Wednesday, January 12, 2011

Tom Coad's comments on Shakespeare Authorship as a collaborative venture

Presentation at the December 15, 2010 SSOS Wessex meeting in Seattle

Shakespeare Authorship

Tom Coad

Theatre productions were major entertainment in Queen Elizabeth’s court. Aristocrats financed groups of players, such as
Lord Chamberlain’s Men
Children of St. Paul
Oxford’s Boys
Earl of Warwick’s Men
Oxford’s Men

Hundreds of plays were given at Elizabeth’s Court. Records of Court Revels name no authors.
Some plays had titles similar to Shakespeareplays, and may have been early versions of some of his canon.

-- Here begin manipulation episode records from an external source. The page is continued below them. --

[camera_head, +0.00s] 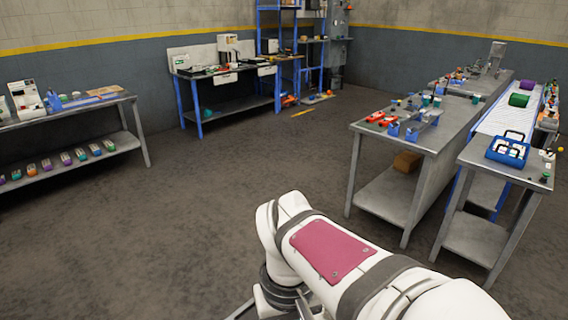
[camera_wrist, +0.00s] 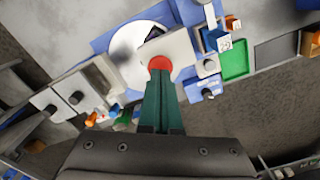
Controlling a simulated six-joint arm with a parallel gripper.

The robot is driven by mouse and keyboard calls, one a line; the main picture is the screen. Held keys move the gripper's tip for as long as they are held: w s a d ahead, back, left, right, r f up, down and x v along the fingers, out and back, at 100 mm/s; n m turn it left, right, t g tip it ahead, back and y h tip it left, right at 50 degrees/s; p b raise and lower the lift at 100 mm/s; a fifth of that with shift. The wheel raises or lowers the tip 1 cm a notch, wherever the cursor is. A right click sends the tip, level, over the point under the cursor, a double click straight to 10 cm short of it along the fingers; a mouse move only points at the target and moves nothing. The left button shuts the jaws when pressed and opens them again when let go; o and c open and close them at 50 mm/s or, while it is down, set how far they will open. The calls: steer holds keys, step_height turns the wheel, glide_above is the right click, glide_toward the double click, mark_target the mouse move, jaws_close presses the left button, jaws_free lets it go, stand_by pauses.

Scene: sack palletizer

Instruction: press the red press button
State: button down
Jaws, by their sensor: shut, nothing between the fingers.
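The red press button (camera_wrist: 159,64) shows in the wrist view as a round red cap on a pale plate (camera_wrist: 181,54), near the picture's centre. My gripper (camera_wrist: 160,76) has its dark green fingers closed together, with nothing between them. The fingertips overlap the lower edge of the button in the picture; I cannot tell whether they touch it. In the head view my gripper is out of sight, and I cannot make out the button there.
A white disc on a blue base (camera_wrist: 104,43) lies left of the button. A green tray (camera_wrist: 234,59) and small blue and orange parts (camera_wrist: 232,24) sit to the right. Grey boxes with dark knobs (camera_wrist: 74,97) stand at left. The head view shows several workbenches (camera_head: 408,137) around open floor (camera_head: 180,220).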

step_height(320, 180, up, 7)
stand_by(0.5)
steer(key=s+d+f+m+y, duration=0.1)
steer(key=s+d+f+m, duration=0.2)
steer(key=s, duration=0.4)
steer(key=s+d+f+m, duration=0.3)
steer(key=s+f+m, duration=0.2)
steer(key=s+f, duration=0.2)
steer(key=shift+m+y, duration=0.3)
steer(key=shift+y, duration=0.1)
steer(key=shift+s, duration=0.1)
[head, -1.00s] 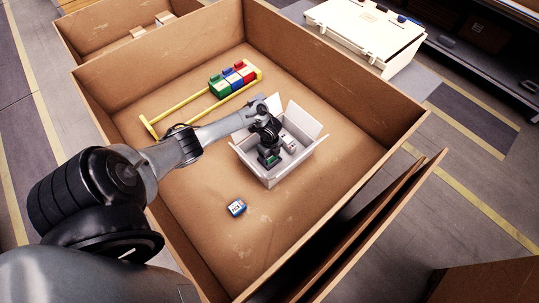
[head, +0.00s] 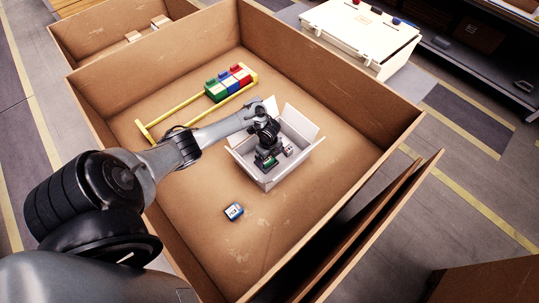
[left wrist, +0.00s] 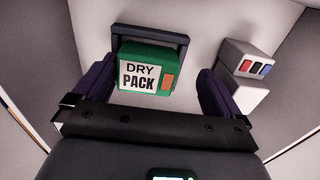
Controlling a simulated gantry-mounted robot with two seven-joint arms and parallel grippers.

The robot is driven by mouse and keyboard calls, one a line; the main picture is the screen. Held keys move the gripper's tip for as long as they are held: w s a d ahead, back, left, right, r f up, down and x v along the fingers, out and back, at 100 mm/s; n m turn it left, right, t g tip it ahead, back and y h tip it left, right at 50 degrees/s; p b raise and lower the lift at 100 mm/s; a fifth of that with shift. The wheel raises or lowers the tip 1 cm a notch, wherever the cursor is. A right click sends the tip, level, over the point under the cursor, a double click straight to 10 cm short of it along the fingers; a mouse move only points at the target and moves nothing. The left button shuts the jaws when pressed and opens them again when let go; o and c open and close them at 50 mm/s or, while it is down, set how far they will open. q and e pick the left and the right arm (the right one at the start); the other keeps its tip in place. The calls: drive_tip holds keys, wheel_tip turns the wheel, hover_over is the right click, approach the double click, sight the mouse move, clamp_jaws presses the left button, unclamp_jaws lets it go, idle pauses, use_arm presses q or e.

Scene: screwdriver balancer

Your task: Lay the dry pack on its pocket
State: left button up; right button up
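The dry pack (left wrist: 147,68) is a green block with a white "DRY PACK" label and an orange patch. In the left wrist view it lies over a dark rectangular frame (left wrist: 150,33), whose top and sides show around its upper part. I cannot tell whether the pack is inside the frame or above it. My left gripper (left wrist: 160,85) has its fingers on either side of the pack, with a clear gap at the right finger. In the head view the left gripper (head: 264,161) reaches down into an open white box (head: 268,183). My right gripper is not in view.
A white block with coloured stripes (left wrist: 248,62) is beside the right finger in the box. Red, blue and green blocks (head: 228,83) and a yellow frame (head: 145,133) lie behind. High brown crate walls (head: 330,75) surround everything.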

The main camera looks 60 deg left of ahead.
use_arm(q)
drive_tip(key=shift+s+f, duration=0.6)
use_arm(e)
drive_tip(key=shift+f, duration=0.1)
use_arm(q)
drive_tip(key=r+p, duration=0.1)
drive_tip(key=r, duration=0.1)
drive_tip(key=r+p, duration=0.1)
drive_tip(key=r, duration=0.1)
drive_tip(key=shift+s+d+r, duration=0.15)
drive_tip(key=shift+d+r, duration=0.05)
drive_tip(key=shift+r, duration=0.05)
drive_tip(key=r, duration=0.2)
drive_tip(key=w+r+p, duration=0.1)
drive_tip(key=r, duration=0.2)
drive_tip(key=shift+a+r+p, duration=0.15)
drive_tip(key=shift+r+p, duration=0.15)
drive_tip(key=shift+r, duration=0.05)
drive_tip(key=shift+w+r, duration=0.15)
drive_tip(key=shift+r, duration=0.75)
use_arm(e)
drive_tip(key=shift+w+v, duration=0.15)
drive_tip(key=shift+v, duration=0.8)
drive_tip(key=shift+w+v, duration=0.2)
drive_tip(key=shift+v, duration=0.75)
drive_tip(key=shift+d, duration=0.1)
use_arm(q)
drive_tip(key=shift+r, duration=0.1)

Queen Elizabeth actively supported the court theater. She may have suggested plays to promote the monarchy.

Players, as well as aristocrats, could have participated in modifying or suggesting language and plots.

The court provided an unusually creative situation in which gifted individuals participated and vied for the Queen’s attention.

Collaboration, with intelligent participants, is a productive way to enhance creativity. We know that “Hamlet”had earlier versions, as did “Twelfth Night,” “A Midsummer Nights Dream,” and others, which may have been modified by others in the Court and elsewhere. Some plots existed in Latin literature.

Collaboration was used to produce Homer, Beowulf, the King James Bible (which the 17th Earl may have helped edit if he “disappeared” but did not die in 1604), clever TV episodes (such as Seinfeld), and many movies.

The argument in favor of collaboration, while only a theory, fits the circumstances. By supplying a different perspective, it also describes a situation in which the plays could grow and take shape during the years when Edward had time for revision and rewriting. There was no pressure of deadlines, and the annual royal stipend of 1,000 pounds removed financial worries after 1586.

One can picture the plays as relatively empty boxes that Edward filled with poetic lines that he changed and massaged over a long period of time. His creative process probably did not take place in short bursts of genius. The lines were too deeply felt and carefully crafted. They seem to have evolved, rather being fashioned spontaneously to satisfy demands of a plot.

More research needs to be done. A first step might be to find records of the plots and language of plays delivered in public venues without specific attribution. There may have been more early versions of plays that evolved, and ended up in the Shakespeare canon.